- **SHORT EXERCISE**:
Only the run of lines from the one containing "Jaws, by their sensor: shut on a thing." through the last line should be returned, exactly as written.

- **PROVIDED MATERIAL**:

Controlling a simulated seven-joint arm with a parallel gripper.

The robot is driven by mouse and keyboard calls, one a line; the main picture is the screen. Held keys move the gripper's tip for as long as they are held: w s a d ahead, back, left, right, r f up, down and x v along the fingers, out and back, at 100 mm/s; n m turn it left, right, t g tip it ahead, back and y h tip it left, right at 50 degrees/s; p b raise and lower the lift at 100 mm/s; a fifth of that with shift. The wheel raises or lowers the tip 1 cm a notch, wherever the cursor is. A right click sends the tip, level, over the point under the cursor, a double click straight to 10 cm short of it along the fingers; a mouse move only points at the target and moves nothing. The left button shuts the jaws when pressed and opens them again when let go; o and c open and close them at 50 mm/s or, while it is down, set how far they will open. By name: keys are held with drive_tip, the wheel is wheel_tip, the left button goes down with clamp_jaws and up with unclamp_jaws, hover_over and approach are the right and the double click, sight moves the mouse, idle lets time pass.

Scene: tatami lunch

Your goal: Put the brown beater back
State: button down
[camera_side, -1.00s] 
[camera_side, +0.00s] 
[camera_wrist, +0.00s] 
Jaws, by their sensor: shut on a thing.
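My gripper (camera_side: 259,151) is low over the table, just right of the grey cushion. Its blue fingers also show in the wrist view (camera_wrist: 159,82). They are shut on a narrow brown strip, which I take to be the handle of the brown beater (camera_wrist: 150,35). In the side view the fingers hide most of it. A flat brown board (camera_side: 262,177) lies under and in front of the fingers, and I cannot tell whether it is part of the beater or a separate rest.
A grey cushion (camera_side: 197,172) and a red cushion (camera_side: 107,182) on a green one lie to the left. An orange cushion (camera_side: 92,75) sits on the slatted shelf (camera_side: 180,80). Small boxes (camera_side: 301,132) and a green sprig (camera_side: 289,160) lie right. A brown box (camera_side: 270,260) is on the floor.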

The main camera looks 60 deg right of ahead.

- **REPLY**:
Jaws, by their sensor: shut on a thing.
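My gripper (camera_side: 259,151) is low over the table, just right of the grey cushion. Its blue fingers also show in the wrist view (camera_wrist: 159,82). They are shut on a narrow brown strip, which I take to be the handle of the brown beater (camera_wrist: 150,35). In the side view the fingers hide most of it. A flat brown board (camera_side: 262,177) lies under and in front of the fingers, and I cannot tell whether it is part of the beater or a separate rest.
A grey cushion (camera_side: 197,172) and a red cushion (camera_side: 107,182) on a green one lie to the left. An orange cushion (camera_side: 92,75) sits on the slatted shelf (camera_side: 180,80). Small boxes (camera_side: 301,132) and a green sprig (camera_side: 289,160) lie right. A brown box (camera_side: 270,260) is on the floor.

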The main camera looks 60 deg right of ahead.

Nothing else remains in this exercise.